WHAT IS EXPECTED: Copy exactly, please, the lines of the data from its start through the line containing "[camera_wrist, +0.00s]".

SOURCE MATERIAL:
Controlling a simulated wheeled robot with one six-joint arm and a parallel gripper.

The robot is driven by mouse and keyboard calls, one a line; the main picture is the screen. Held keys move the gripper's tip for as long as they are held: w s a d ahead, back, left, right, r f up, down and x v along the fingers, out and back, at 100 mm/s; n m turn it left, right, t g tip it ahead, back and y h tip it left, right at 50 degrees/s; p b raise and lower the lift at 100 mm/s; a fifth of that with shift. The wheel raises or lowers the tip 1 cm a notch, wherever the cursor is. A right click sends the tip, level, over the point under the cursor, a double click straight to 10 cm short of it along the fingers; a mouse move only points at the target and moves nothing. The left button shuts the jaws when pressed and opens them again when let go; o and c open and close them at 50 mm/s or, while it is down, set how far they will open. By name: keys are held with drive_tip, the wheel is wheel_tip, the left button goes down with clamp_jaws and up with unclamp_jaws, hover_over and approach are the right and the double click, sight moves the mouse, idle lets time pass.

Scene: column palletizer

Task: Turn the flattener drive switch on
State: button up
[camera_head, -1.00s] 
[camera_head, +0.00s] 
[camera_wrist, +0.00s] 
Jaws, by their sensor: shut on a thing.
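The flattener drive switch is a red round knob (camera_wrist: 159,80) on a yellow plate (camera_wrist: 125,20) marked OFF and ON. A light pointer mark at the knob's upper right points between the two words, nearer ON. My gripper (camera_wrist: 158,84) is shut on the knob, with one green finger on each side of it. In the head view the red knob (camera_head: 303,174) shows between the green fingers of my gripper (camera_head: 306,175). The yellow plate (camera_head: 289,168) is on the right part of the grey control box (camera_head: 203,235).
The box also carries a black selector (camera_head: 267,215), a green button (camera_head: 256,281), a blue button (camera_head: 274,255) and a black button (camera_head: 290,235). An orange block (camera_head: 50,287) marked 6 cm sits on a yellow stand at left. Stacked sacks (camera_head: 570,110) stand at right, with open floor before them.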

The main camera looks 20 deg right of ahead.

THE RESPONSE:
Controlling a simulated wheeled robot with one six-joint arm and a parallel gripper.

The robot is driven by mouse and keyboard calls, one a line; the main picture is the screen. Held keys move the gripper's tip for as long as they are held: w s a d ahead, back, left, right, r f up, down and x v along the fingers, out and back, at 100 mm/s; n m turn it left, right, t g tip it ahead, back and y h tip it left, right at 50 degrees/s; p b raise and lower the lift at 100 mm/s; a fifth of that with shift. The wheel raises or lowers the tip 1 cm a notch, wherever the cursor is. A right click sends the tip, level, over the point under the cursor, a double click straight to 10 cm short of it along the fingers; a mouse move only points at the target and moves nothing. The left button shuts the jaws when pressed and opens them again when let go; o and c open and close them at 50 mm/s or, while it is down, set how far they will open. By name: keys are held with drive_tip, the wheel is wheel_tip, the left button goes down with clamp_jaws and up with unclamp_jaws, hover_over and approach are the right and the double click, sight moves the mouse, idle lets time pass.

Scene: column palletizer

Task: Turn the flattener drive switch on
State: button up
[camera_head, -1.00s] 
[camera_head, +0.00s] 
[camera_wrist, +0.00s] 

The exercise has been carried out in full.